On a ainsi le sentiment que ce poème dramatique est un entrelacement de quatre poèmes. Et lorsqu’on est incapable de parler avec l’autre, de partager son territoire et qu’on est enfermé dans ses propres frontières, il reste trois solutions : soit on meurt comme Hermione et Pyrrhus ; soit on devient fou comme Oreste ; soit on devient un tyran comme Andromaque qui récupère le pouvoir les pieds dans le sang. Cette histoire raconte ainsi l’histoire qui est la nôtre aujourd’hui, celle d’une société perdue dans la contemplation de son propre déclin fantasmé, dans le ressassement permanent de son passé glorieux, de son avenir désespéré, de ses espoirs perdus et de ses tentations les plus dangereuses.

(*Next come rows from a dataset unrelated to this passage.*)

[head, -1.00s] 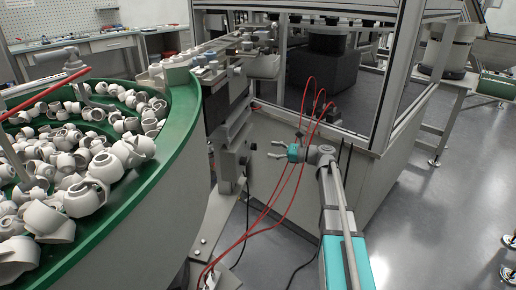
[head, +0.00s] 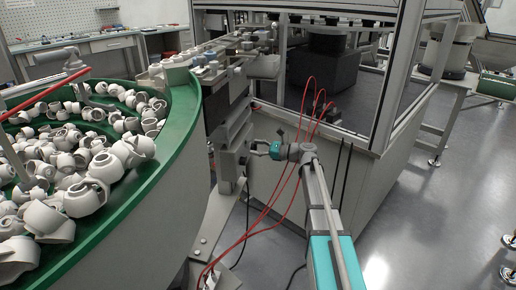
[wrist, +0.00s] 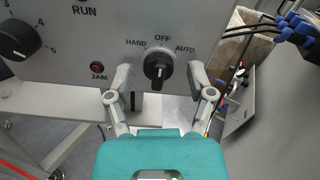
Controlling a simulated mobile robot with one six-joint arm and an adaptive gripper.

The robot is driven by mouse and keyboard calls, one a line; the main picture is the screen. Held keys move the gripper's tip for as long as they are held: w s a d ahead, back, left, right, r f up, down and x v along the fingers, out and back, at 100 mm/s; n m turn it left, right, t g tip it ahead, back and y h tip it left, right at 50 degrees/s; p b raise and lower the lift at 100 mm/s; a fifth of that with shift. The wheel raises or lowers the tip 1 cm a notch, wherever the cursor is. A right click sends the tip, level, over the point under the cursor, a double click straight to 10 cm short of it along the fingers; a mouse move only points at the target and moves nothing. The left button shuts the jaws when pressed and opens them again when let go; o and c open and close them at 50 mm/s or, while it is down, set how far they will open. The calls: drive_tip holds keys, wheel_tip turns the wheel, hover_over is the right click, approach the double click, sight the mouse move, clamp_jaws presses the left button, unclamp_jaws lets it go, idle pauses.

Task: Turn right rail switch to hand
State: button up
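The rail switch (wrist: 158,66) is a round black knob on a grey panel in the wrist view. HAND is printed at its upper left, OFF above it and AUTO at its upper right. Its grip bar stands about upright, roughly in line with OFF. My gripper (wrist: 160,76) is open, with one finger left and one right of the knob, and a gap shows on both sides. In the head view my gripper (head: 258,148) is at the side of the grey box column (head: 231,165). The switch face cannot be made out there.
A black dial (wrist: 17,39) and a red JAM lamp (wrist: 97,67) sit left of the switch. Blue-ended cables (wrist: 292,25) hang at the right. Red hoses (head: 290,180) loop beside my arm. The green-rimmed bowl (head: 185,110) of white parts stands at the left.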

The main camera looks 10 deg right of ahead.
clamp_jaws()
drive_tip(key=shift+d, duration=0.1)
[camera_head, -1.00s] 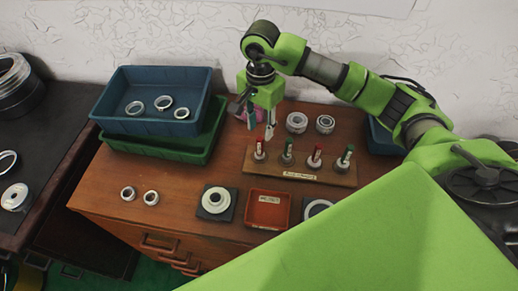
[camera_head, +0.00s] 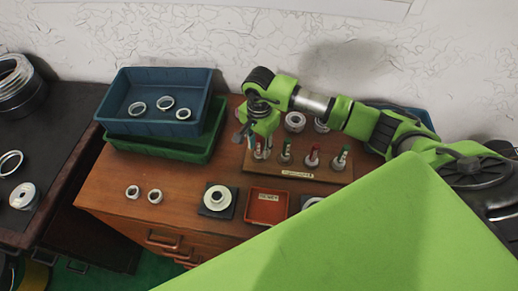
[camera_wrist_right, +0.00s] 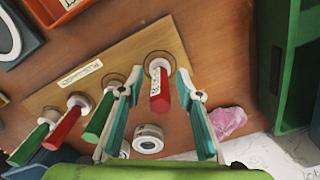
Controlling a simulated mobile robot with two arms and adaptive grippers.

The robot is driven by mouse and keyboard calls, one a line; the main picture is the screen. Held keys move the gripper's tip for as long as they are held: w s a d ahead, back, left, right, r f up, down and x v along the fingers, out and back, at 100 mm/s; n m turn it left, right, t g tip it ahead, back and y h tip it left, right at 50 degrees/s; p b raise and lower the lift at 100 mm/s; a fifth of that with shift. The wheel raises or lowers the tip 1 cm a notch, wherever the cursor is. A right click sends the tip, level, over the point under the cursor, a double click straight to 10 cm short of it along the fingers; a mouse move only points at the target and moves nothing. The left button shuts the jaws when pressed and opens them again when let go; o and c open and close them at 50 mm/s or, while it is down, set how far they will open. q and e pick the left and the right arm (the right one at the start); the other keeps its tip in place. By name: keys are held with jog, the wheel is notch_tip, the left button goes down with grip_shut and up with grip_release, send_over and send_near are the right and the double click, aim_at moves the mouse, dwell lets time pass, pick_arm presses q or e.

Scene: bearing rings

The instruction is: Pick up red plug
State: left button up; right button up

Racine écrivait pour un public de cour très éduqué et son texte est truffé de subtilités. Mon objectif n’est pas que le public d’aujourd’hui saisisse toutes les références, mais qu’on lui propose un certain nombre de portes d’entrées pour qu’il puisse s’y retrouver. D’autre part, je veux lui faire entendre l’essence de cette langue en lui redonnant son caractère physique, sanguin et même sa folie. Je veux retrouver le muscle de cette langue sublime, son battement, son urgence.


Avec Denis Guéguin, l’un des collaborateurs historiques de Krzysztof Warlikowski, nous ne voulons pas que la vidéo soit un pur appendice esthétique mais que chaque image ait un sens. Dans la lignée de ces personnages plongés dans la contemplation de leur propre image, chaque comédien se filmera avec une caméra et, selon les scènes, cela ouvrira une nouvelle fenêtre de lecture au spectateur.